伊東作品と葉室作品は読む前の期待が高かったせいか、ちょっとハズレた感があります。
冲方作品は他の作家さんと文体違うような。時代物っぽくないですね。
以下、目次と感想文をば。
・伊東潤「人を致して」
・吉川永青「笹を噛ませよ」
・天野純希「有楽斎の城」
・上田秀人「無為秀家」
・矢野隆「丸に十文字」
・冲方丁「真紅の米」
・葉室麟「孤狼なり」
・伊東潤「人を致して」(徳川家康)関ヶ原の戦いは家康と三成の共謀であった、という
「ほぅ…」と身を乗り出すような設定なのですが、その後が盛り上がらず…。
ちなみに共謀といっても一方が気を抜けばその隙を突かれて
もう一方が出し抜こうとする関係なので、
まさに狐と狸の化かし合いみたいなもんです。
最後の最後まで危ない橋を渡っていた両軍の様子がわかります。
主君に容赦ない忠勝が頼もしい。
・吉川永青「笹を噛ませよ」(可児才蔵)タイトルで察する通り、主人公は可児才蔵なわけですが、
直政食えねぇ奴だなぁ…というのがまず最初に出てきた感想。
裏の主人公直政ですねこれは。
爽やかでありながら狡猾、大胆な行動の裏に細やかな配慮を見せる直政がとても印象に残ります。
これまで仕えてきた主君はすべて敗者だったとはいえ、
斎藤龍興 → 明智光秀 → 織田信孝 → 柴田勝家 → 三次秀次 → 前田利家…
すごいところばっかり転々としてきたなぁ才蔵。
沸点低すぎな正則とは、なかなか良いコンビ的な主従でした。
・天野純希「有楽斎の城」(織田長益)上杉討伐へ向かう東軍において、
信長の実弟でありながらこれまで陰口を叩かれ続けた初老の男・織田長益。
汚名を返上しようと密かに心熱くしている姿が空回っております。
物語は長益の一人称で物語が進みます。
本人(長益)はこれまで巡り合わせが悪かったために武勲に恵まれなかった、とかぼやいてますが…。
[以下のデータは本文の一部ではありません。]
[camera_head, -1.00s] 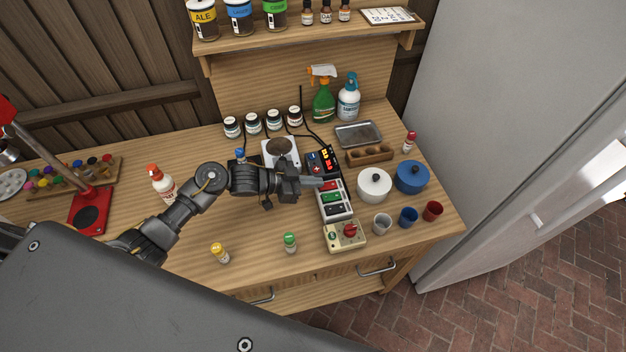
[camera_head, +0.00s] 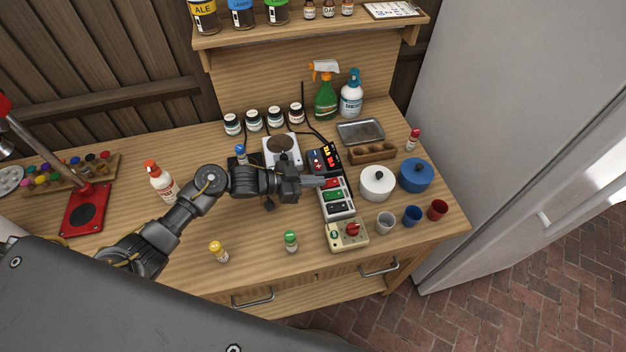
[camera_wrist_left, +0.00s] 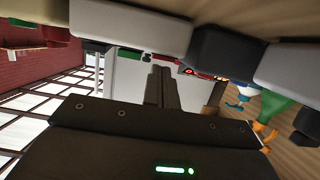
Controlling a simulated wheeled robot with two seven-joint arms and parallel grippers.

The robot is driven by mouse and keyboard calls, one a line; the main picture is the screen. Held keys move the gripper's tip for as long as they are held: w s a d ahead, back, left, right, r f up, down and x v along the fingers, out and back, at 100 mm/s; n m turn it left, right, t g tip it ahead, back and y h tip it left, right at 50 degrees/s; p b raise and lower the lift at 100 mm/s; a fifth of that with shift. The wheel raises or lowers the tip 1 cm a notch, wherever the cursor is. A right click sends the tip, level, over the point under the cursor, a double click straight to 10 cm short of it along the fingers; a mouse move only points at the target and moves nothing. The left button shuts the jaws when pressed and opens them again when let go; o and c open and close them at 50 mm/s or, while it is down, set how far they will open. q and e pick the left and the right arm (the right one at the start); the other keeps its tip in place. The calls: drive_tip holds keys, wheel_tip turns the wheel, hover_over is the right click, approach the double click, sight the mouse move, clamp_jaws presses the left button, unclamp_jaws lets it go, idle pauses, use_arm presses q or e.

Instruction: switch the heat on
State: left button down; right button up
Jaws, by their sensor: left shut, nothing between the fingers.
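A hotplate with a round dark plate (camera_head: 268,153) on a white base stands at the back of the bench. Right of it is a black controller (camera_head: 318,160) with red lit digits. In front of that is a white switch box (camera_head: 338,211) with red, green and black rockers. A beige box with a red knob (camera_head: 352,229) stands nearest the front edge. My left gripper (camera_head: 318,182) is shut and empty, its tips by the red rocker at the switch box's far end; contact cannot be told. In the left wrist view its fingers (camera_wrist_left: 163,88) are together. My right gripper is not in view.
A white pot (camera_head: 376,186), a blue pot (camera_head: 416,176) and several cups stand to the right. A wooden block (camera_head: 371,153) and a metal tray (camera_head: 360,132) lie behind. A green-capped bottle (camera_head: 290,243) and a yellow-capped bottle (camera_head: 219,254) stand in front of the arm.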

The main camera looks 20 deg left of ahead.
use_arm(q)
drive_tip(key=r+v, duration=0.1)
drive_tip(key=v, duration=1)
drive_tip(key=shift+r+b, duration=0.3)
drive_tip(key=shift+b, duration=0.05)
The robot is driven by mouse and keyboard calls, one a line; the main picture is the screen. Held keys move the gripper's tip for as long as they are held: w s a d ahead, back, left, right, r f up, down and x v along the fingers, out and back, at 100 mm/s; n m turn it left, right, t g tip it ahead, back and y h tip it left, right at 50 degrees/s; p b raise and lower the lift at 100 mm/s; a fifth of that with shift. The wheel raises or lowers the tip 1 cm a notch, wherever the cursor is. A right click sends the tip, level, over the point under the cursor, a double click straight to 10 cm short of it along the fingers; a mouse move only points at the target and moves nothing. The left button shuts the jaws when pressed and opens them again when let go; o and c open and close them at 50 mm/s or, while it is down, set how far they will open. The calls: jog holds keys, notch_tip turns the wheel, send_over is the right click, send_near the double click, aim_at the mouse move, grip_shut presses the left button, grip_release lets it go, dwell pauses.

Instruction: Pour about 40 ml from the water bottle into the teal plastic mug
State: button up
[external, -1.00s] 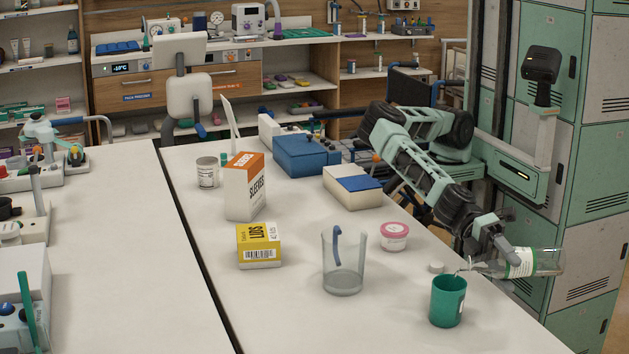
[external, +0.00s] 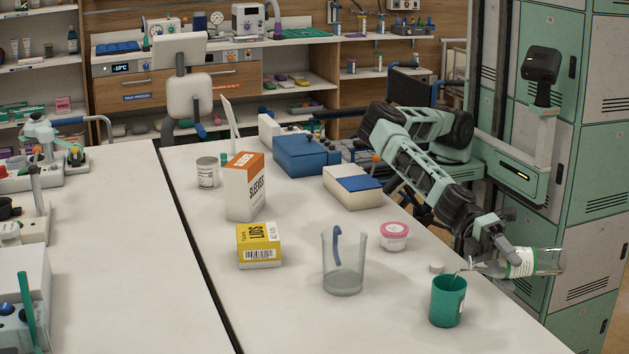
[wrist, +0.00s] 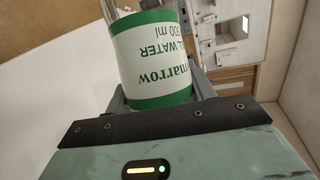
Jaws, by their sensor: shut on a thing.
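The clear water bottle (external: 540,262) lies nearly on its side in my gripper (external: 507,258), its neck pointing left above the teal plastic mug (external: 447,303). A thin stream of water runs from its mouth down to the mug. The mug stands upright on the table; its inside level is hidden by its wall. In the wrist view the bottle's green and white label (wrist: 150,60) fills the space between my fingers, which are shut on it.
A small white cap (external: 436,267) lies behind the mug. A clear jug (external: 343,275), a pink-lidded tub (external: 394,237) and a yellow lids box (external: 259,246) stand to the left. The table (external: 300,330) in front of the jug is clear.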

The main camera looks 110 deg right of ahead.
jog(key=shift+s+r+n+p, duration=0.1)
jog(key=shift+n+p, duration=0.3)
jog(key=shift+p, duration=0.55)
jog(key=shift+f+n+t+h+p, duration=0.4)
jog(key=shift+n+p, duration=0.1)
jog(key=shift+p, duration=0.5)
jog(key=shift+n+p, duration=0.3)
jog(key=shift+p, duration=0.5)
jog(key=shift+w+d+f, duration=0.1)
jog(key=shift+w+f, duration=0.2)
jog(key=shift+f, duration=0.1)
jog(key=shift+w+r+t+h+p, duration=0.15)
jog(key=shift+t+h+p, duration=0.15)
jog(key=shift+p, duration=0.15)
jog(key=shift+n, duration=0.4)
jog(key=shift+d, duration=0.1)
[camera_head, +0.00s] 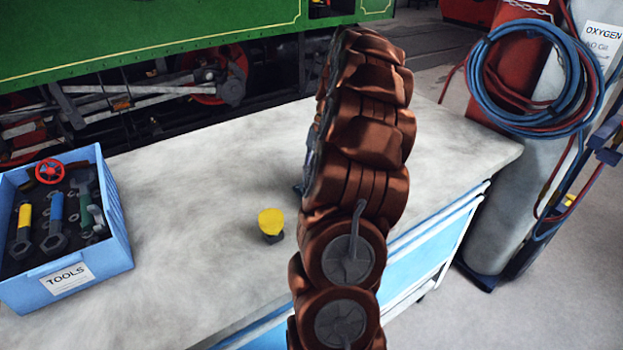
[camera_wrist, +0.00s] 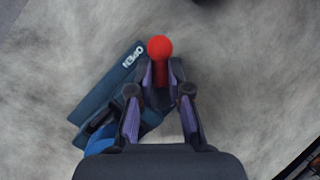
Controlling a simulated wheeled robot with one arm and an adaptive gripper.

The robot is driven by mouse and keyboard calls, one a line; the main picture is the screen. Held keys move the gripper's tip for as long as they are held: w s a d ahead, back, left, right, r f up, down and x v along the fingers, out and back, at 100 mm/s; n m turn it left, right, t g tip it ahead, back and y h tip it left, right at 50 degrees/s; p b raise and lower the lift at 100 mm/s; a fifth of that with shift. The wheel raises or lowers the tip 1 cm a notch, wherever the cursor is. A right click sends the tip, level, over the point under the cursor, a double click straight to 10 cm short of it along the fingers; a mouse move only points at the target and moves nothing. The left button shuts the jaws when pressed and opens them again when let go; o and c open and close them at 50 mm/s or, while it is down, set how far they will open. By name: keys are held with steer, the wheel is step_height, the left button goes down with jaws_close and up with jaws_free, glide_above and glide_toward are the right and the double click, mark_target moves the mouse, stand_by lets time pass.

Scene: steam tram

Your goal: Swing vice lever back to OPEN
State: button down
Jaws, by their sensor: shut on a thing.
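The vice (camera_wrist: 108,103) shows in the wrist view as a dark blue body on the worktop, with the word OPEN on its upper part. Its lever ends in a red ball knob (camera_wrist: 159,48). My gripper (camera_wrist: 160,80) reaches over the vice with its fingers on both sides of the lever just below the knob, and it is shut on the lever. Much of the lever and vice is hidden by my gripper. In the head view my brown arm covers nearly all of the vice, and my gripper is hidden there.
The grey worktop (camera_head: 190,190) is mostly bare. A blue TOOLS crate (camera_head: 115,262) stands at the left, and a small yellow-topped object (camera_head: 271,222) stands left of my arm. Gas cylinders with coiled hoses (camera_head: 530,80) stand beyond the right edge. A green tram (camera_head: 150,30) is behind.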

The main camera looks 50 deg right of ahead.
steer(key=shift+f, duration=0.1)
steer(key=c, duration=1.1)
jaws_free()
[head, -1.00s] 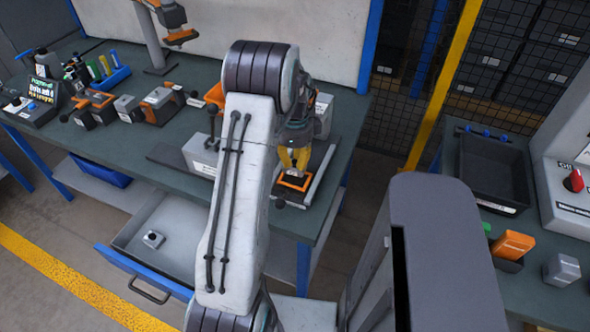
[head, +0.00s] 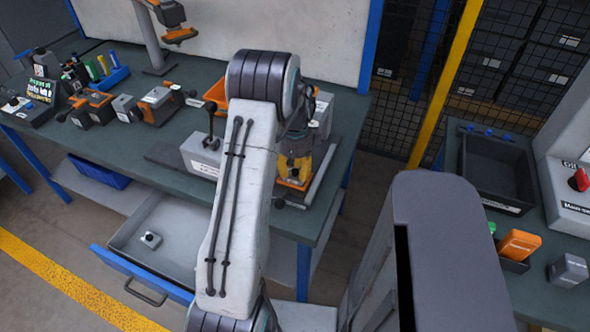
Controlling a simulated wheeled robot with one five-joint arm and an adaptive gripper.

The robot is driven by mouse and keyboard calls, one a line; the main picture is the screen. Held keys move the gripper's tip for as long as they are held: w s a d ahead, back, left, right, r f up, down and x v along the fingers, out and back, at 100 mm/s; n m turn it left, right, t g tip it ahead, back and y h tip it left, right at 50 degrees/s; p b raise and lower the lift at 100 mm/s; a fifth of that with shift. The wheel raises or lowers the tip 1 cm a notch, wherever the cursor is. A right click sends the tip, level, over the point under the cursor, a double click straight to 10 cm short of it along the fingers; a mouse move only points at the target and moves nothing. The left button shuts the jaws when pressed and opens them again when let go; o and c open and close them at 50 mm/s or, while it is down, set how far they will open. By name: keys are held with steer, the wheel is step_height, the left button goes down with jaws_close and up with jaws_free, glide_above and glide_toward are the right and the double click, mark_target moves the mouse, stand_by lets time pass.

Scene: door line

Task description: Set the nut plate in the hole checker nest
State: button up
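An orange-rimmed fixture (head: 293,184), which looks like the hole checker nest, sits near the right end of the green workbench. My gripper (head: 294,174), with yellow fingers, points down at it, with its tips at or just above the rim. My arm and wrist cover much of this spot. I cannot tell whether the fingers are open or shut. I cannot make out the nut plate, in the fingers or in the nest.
A grey block with black levers (head: 202,158) stands left of my arm. An orange bin (head: 216,94) is behind it. A black tray (head: 496,168) is on the right-hand bench.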

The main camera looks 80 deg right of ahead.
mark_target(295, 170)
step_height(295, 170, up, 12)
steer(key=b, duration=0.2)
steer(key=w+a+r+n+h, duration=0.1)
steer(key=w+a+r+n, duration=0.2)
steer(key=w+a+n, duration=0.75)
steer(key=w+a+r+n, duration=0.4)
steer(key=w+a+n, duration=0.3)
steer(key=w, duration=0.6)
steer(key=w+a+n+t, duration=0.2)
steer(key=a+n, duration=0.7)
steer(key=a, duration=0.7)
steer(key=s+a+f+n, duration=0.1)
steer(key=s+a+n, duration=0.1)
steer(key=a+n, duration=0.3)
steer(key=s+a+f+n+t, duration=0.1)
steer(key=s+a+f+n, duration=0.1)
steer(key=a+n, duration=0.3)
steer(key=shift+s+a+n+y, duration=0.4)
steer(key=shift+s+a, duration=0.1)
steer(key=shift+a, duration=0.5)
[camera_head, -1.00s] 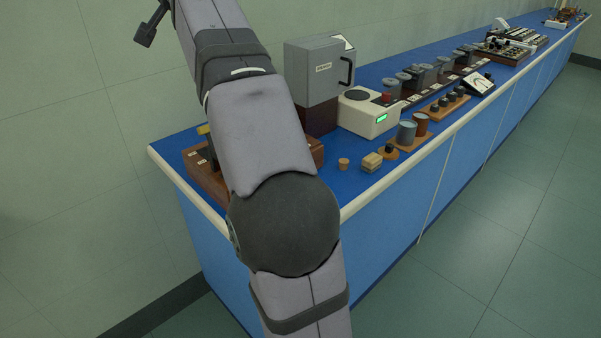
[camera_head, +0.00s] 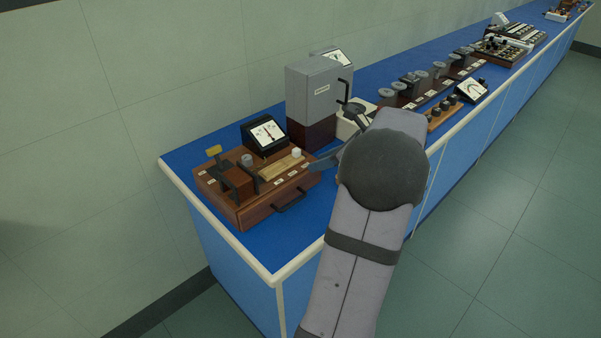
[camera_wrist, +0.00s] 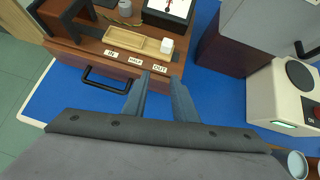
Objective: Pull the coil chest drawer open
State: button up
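The coil chest (camera_head: 245,215) is a low brown wooden box at the near left end of the blue bench. Its drawer front looks flush, with a dark bar handle (camera_head: 293,201). In the wrist view the handle (camera_wrist: 105,80) is at upper left, to the left of my fingers. My gripper (camera_wrist: 160,80) is open and empty, with a gap between its two grey fingers. The fingertips are close to the right part of the chest's front, beside the handle and not around it. In the head view my gripper (camera_head: 320,163) is at the chest's right end, partly hidden by my arm.
On the chest are a meter (camera_head: 265,134), a brass-topped key (camera_head: 214,151) and a wooden tray with a white cube (camera_head: 297,152). A grey cabinet (camera_head: 314,95) stands behind. A white instrument (camera_wrist: 285,95) is to the right. Bare blue bench (camera_head: 300,235) lies before the drawer.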

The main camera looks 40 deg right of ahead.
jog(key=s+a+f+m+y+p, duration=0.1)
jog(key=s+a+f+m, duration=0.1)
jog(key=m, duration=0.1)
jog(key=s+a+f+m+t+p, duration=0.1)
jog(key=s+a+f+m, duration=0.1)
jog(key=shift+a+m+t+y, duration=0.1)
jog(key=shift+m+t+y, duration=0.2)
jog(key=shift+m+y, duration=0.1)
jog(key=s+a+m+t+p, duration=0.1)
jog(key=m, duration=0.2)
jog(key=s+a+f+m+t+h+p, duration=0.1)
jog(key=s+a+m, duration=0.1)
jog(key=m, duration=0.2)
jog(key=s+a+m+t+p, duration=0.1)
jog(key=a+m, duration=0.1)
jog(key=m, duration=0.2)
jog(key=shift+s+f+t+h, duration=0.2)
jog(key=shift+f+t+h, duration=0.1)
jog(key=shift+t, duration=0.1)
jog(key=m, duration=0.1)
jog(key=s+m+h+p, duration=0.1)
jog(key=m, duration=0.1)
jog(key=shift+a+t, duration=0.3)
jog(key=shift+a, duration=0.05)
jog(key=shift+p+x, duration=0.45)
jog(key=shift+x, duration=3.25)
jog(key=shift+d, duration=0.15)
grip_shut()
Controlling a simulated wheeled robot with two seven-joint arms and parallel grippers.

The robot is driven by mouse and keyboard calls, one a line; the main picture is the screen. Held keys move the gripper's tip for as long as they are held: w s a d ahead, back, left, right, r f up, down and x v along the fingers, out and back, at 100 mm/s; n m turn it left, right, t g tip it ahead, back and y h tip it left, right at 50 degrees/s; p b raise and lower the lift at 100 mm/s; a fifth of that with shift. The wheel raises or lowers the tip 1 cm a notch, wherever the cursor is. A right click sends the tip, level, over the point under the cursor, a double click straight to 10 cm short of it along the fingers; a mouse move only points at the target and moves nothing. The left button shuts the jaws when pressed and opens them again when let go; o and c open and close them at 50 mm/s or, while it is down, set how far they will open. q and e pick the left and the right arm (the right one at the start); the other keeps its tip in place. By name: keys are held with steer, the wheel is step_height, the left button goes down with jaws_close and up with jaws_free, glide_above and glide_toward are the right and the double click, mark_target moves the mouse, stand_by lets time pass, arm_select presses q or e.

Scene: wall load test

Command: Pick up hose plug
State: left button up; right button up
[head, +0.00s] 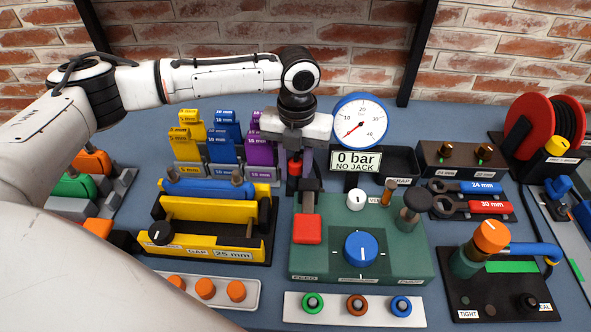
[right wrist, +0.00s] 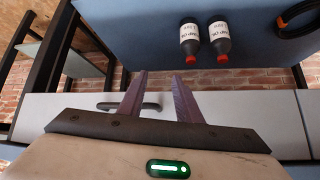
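I cannot say for certain which part is the hose plug. A yellow cylindrical piece (head: 557,146) sits at the front of the red hose reel (head: 530,125) at the far right. A blue fitting (head: 558,187) lies just below it. My left gripper (head: 301,172) points down over the middle of the bench, behind the green pump unit and far left of the reel. Its purple fingers are partly hidden, and a small red and black object (head: 294,166) shows beside them. My right gripper (right wrist: 160,76) shows only in the right wrist view, open and empty, away from the bench things.
The green pump unit (head: 410,262) has a red lever and blue knob. A gauge (head: 360,120) reads near zero over a sign. A yellow gap fixture (head: 220,238), coloured blocks, wrenches (head: 470,188) and a black valve stand (head: 500,295) crowd the bench. Two bottles (right wrist: 190,42) show in the wrist view.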

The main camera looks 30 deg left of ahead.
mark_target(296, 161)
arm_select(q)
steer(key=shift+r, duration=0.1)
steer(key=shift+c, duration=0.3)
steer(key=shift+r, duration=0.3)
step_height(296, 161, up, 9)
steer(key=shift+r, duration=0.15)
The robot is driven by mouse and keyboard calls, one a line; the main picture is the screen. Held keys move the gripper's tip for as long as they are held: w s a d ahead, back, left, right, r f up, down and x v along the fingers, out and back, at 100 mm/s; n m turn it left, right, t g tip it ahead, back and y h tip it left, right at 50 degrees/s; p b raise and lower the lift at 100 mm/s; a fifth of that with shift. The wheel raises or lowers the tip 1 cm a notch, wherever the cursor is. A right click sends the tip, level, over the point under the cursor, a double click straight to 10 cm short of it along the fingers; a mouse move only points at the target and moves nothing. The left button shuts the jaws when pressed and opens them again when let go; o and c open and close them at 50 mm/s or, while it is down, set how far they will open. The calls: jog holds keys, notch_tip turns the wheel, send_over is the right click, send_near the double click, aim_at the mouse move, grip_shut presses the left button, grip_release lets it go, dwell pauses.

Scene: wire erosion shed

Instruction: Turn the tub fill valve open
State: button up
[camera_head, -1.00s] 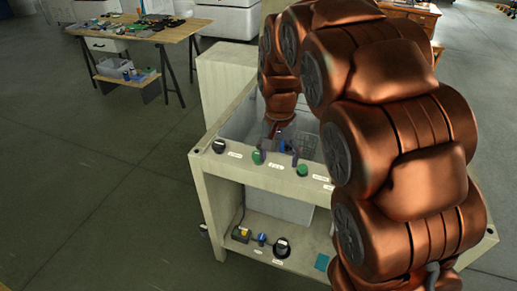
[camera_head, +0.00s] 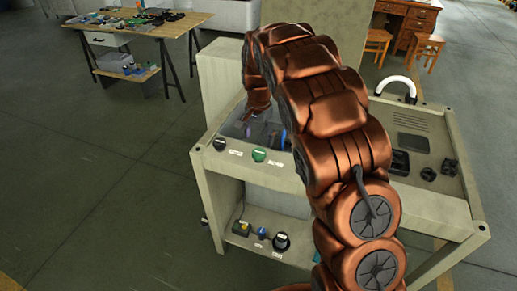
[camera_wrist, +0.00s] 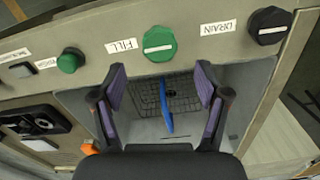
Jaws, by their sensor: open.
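The tub fill valve is a green round knob (camera_wrist: 160,43) with a white line across it, beside a FILL label (camera_wrist: 123,46) on the tub's front ledge. In the wrist view the line lies nearly along the ledge. The green knob also shows in the head view (camera_head: 259,155). My gripper (camera_wrist: 160,67) is open and empty, over the tub. Its two fingers point toward the knob, one to each side, and appear not to touch it. In the head view my gripper is small and partly hidden by my arm.
A black knob (camera_wrist: 268,26) with a DRAIN label stands beside the green one. Another green knob (camera_wrist: 70,60) is on the other side. The tub (camera_wrist: 255,85) holds a blue piece over a dark grate. A work table (camera_head: 150,31) stands behind left; floor at left is clear.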

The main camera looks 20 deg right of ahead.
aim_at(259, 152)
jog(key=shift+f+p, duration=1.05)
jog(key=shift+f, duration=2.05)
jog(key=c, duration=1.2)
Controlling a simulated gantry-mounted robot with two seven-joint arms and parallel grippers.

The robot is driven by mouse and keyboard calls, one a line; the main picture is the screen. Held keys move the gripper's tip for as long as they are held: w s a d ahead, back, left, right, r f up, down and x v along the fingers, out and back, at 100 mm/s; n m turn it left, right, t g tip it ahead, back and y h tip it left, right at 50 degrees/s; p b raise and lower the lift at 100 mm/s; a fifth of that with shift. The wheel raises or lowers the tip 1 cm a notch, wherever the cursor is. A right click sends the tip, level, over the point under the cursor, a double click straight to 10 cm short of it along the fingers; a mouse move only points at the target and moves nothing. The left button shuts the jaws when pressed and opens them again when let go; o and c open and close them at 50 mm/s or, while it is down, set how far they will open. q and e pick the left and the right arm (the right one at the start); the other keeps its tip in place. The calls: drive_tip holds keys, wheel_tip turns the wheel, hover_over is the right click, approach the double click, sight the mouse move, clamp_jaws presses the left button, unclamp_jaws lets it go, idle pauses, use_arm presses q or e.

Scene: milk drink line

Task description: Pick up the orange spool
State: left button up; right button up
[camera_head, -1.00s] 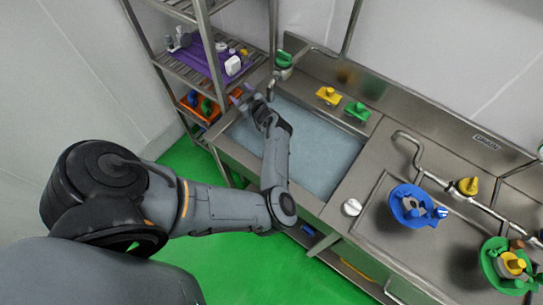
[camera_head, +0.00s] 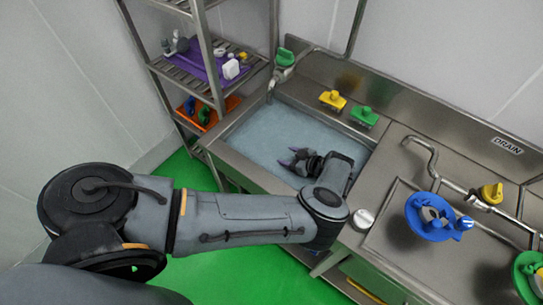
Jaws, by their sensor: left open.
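I cannot pick out an orange spool in the head view. My left gripper (camera_head: 289,157) has purple fingertips. It is open and empty, over the water-filled left sink basin (camera_head: 240,140), and points left. Whether its tips touch the water I cannot tell. My left forearm hides the front right part of the basin. My right gripper is not in view.
A yellow piece (camera_head: 332,99) and a green piece (camera_head: 364,116) sit on the ledge behind the basin. A blue bowl (camera_head: 412,222) holds parts at right, a green bowl (camera_head: 520,272) beyond it. A shelf rack at left bears a purple tray (camera_head: 205,66) and an orange tray (camera_head: 186,116).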

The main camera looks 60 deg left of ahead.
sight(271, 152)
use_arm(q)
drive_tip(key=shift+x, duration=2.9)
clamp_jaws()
「違うのよ長益! 今までの自分の素行を振り返ってみて!」ってツッコみたくなりました。
さらに武功を立てて立派な茶人になることを夢見てます。茶人に武功は必要ないぞ長益。
でもなんか憎めない人ですな。
・上田秀人「無為秀家」(宇喜多秀家)酒飲んで愚痴ってばっかの宇喜多の坊。
秀頼の天下が何よりも大事という、他ではあまり見ない秀家の姿があります。
終始独り言小説でしたよ。
ラストの作者の問いかけはちょっと唐突かと…。
天下分け目の大戦に勝利した福島家、加藤家、小早川家はみな滅亡した一方で、
秀家の子孫は今も続いています。
配流の身となった秀家は、端から見ればただ命を長らえただけですが
「血を残すことが第一」と捉えると、
時を経て勝者が敗者になり、敗者が勝者となる歴史は確かにわからんもんです。
・矢野隆「丸に十文字」(島津義弘)わずかな手勢で関ヶ原に布陣した島津勢。
関ヶ原までの道のりを苦い思いで回顧する義弘と、血気盛んな豊久が対照的。
敵陣突破で、家康に迫った時の描写が緊迫感あって良いですね。
一瞬なんだけど義弘 VS 忠勝とか。
あと、豊久の伯父御敬愛っぷりが非常に微笑ましい。
・冲方丁「真紅の米」(小早川秀秋)関ヶ原の戦いの切り札となる小早川勢。
東西両軍から参戦を促される瀬戸際で、秀秋の心を決めたのは「米」だった。
…と書けば、「は?」って聞き返されそうですが、自分も「は?」ってなりましたわ。
この短編の見所は秀秋の人物像です。
秀秋が自身の内面と静かに語り合ってるような印象を受けました。
ステレオタイプの凡庸で優柔不断な秀秋ではないんです。
育ちの良さゆえの慎重さと冷静な頭脳を持ちながらも、
他者から理解されなかった秀秋が貫いた決意が描かれます。
ラストはバッドエンドですが、これはこれで結構アリかも。
・葉室麟「孤狼なり」(石田三成)東西両軍の思惑が交差した関ヶ原の戦いは、誰も勝者ではなかった。
正確に言えば、誰も勝者にはさせなかった三成の策謀とはどのようなものであったのか。
戦の後、共に捕縛された恵瓊に対して、
三成が関ヶ原の戦いの全貌を語るものの、どうにも説得力が弱いような…。
キャラ的(キャラって言うな)なことを言えば
恵瓊には最後まで飄々と…というか達観していてほしかった。
つか恵瓊じぃちゃんてそっち系の趣味があったんか。